Reproduce the first line and every line after it, exactly, through the one containing "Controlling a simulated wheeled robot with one". Leave out the rest.

— Begin Excerpted data —

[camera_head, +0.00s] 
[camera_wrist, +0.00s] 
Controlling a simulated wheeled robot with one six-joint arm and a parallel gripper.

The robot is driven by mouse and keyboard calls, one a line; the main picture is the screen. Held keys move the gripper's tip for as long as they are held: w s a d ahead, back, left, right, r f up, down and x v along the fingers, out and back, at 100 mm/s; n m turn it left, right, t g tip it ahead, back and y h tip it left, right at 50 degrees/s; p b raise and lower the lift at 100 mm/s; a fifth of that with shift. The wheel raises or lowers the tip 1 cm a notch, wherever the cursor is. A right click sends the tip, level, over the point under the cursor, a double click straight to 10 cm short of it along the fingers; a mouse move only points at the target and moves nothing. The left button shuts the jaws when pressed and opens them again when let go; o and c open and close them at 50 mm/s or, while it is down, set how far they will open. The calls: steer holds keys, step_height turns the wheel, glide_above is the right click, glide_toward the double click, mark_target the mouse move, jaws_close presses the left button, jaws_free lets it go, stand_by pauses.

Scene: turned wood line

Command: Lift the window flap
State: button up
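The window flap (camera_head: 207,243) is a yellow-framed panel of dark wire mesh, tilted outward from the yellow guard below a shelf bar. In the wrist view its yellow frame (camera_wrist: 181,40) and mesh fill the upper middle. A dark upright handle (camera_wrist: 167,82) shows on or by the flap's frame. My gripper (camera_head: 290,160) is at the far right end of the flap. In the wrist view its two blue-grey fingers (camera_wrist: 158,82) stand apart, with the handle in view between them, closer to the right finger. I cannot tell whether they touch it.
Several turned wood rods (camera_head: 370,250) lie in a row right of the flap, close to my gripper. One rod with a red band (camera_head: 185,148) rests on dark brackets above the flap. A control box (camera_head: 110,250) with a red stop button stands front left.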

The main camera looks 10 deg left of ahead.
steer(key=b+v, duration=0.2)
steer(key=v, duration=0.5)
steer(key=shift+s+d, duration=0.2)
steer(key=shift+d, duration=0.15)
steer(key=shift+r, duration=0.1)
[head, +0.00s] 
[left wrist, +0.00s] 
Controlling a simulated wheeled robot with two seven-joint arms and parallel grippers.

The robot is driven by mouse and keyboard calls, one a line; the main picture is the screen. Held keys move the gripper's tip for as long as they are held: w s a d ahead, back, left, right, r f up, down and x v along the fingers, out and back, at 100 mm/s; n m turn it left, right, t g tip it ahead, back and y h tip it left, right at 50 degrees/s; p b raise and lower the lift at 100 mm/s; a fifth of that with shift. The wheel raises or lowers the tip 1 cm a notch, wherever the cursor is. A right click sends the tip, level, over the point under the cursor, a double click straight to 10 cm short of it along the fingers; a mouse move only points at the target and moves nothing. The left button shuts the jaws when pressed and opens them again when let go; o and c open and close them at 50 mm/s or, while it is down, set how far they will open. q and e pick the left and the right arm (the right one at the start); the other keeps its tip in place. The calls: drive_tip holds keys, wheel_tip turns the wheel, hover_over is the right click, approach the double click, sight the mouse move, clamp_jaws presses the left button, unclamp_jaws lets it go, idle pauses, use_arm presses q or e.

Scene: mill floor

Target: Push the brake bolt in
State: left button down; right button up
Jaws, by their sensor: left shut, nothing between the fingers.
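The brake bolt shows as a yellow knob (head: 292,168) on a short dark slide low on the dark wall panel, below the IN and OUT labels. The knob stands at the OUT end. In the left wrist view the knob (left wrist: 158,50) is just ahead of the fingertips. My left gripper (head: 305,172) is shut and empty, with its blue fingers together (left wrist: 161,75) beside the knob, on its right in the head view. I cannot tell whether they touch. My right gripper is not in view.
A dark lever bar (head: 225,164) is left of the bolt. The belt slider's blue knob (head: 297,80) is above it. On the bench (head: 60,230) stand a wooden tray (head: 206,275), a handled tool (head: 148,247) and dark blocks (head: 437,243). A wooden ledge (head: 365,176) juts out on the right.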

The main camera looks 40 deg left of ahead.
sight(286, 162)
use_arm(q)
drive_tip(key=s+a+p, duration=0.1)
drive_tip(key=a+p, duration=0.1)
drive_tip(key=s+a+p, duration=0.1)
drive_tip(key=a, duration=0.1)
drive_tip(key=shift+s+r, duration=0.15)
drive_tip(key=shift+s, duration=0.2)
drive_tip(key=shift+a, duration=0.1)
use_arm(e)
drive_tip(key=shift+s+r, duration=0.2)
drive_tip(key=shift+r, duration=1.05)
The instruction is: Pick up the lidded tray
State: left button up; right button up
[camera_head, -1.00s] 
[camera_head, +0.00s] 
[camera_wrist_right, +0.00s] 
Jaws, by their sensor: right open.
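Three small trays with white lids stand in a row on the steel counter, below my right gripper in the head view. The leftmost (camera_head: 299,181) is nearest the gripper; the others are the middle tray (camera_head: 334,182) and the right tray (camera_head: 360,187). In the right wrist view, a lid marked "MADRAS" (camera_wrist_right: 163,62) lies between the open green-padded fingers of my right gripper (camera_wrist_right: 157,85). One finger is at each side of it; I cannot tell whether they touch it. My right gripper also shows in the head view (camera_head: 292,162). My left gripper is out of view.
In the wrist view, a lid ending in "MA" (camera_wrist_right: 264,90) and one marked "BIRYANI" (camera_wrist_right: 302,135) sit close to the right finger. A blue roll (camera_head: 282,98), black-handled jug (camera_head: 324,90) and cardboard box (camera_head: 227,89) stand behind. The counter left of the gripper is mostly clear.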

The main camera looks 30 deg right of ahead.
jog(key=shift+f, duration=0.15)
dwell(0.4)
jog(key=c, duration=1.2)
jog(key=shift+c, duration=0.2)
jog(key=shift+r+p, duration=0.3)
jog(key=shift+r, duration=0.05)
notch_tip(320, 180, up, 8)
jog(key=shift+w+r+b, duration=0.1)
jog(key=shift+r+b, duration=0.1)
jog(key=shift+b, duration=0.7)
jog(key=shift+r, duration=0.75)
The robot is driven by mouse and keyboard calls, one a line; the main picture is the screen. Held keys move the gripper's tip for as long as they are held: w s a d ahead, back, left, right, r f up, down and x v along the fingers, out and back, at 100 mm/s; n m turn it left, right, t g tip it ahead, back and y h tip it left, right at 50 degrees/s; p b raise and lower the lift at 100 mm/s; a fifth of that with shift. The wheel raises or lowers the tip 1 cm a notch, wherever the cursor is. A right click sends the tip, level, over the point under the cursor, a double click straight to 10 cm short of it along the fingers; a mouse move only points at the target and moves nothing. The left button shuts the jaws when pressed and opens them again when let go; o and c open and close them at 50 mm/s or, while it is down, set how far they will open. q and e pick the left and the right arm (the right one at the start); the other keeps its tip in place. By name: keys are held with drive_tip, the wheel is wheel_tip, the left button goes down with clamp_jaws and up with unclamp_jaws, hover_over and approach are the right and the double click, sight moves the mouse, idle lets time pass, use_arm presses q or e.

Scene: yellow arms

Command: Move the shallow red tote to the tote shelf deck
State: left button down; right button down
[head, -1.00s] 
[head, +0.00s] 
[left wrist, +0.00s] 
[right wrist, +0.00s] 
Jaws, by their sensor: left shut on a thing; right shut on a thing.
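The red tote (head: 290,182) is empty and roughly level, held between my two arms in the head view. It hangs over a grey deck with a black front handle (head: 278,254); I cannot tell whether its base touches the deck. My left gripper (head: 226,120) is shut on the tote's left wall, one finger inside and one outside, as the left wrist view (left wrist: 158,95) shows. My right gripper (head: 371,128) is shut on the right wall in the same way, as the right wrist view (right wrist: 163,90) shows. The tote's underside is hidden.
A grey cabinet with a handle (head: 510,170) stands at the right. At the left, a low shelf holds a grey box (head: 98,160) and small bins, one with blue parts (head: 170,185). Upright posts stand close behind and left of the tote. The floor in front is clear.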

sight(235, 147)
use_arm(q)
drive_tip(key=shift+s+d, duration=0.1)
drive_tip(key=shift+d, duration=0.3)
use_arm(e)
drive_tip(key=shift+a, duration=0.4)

— End Excerpted data —

**Response to this task**
[camera_head, +0.00s] 
[camera_wrist, +0.00s] 
Controlling a simulated wheeled robot with one six-joint arm and a parallel gripper.

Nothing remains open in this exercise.